Configuration can be provided via:
1. TOML file at `~/.config/vipune/config.toml` (XDG base directory)
2. Environment variables: `VIPUNE_*` (e.g., `VIPUNE_SIMILARITY_THRESHOLD`)
3. CLI flags: `--project`, `--db-path`, `--recency`, `--hybrid`, etc.

Priority: CLI flags > environment variables > TOML file > defaults

Configurable parameters include:
- `similarity_threshold`: Minimum score for conflict detection (default: 0.85)
- `recency_weight`: Mix semantic and temporal signals (0.0-1.0)
- `decay_function`: Exponential or linear recency decay
- `decay_lambda`: Decay rate parameter
- `cache_dir`: Override model cache location
- `db_path`: Override database location

## Design Constraints

**Synchronous core; MCP server adds tokio when enabled (default feature)**: No async/await, no `.await` operators in library code (`src/lib.rs`). All I/O is blocking, matching the simplicity requirement for a CLI tool. The MCP module is the exception — it uses tokio for async MCP protocol handling.

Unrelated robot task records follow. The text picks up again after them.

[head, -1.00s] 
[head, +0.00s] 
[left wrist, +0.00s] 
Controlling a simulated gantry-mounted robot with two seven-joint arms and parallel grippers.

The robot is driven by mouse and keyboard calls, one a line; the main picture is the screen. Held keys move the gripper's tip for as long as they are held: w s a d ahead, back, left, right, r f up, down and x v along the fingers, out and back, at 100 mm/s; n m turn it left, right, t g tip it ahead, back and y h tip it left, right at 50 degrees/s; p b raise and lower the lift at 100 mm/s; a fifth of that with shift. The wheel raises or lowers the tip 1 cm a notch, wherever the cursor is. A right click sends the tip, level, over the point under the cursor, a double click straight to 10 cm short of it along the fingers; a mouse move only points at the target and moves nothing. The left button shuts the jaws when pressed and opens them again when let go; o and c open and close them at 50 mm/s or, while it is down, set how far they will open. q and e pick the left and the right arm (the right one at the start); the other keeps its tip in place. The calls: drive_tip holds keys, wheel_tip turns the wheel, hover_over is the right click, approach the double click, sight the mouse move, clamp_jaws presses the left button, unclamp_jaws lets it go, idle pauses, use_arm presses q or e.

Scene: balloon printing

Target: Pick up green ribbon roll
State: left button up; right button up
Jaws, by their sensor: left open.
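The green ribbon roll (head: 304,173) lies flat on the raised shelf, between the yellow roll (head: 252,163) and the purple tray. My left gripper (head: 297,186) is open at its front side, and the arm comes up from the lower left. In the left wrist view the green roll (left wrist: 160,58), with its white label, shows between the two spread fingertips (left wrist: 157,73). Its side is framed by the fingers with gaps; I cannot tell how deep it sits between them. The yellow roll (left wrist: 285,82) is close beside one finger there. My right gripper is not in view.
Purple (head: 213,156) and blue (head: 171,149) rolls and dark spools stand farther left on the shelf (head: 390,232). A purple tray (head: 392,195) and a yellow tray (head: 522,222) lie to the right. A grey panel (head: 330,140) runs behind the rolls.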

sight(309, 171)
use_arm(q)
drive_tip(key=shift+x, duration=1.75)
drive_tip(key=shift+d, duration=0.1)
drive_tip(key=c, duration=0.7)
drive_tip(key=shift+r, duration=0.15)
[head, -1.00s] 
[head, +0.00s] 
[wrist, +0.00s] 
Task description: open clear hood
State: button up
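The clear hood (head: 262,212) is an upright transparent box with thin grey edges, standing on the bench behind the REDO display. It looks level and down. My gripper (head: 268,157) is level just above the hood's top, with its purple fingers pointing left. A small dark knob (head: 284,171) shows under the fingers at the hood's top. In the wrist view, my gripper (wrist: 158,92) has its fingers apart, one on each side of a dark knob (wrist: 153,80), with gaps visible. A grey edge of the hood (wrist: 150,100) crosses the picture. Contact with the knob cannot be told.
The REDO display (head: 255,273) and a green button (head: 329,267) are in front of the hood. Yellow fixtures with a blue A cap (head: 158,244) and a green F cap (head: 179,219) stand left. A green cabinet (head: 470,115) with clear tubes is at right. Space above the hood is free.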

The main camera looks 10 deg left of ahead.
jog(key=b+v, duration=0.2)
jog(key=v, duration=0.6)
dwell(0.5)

**Lib and bin targets**: `src/lib.rs` (public API exports) and `src/main.rs` (CLI entry point). Single release artifact enables both library use and CLI tool.

**No daemon**: Tool exits after operation. State lives only in SQLite; no in-memory caches survive between invocations.

**File size limits**: Source files capped at 500 lines (exceptions justified). Keeps modules focused, testable, and maintainable.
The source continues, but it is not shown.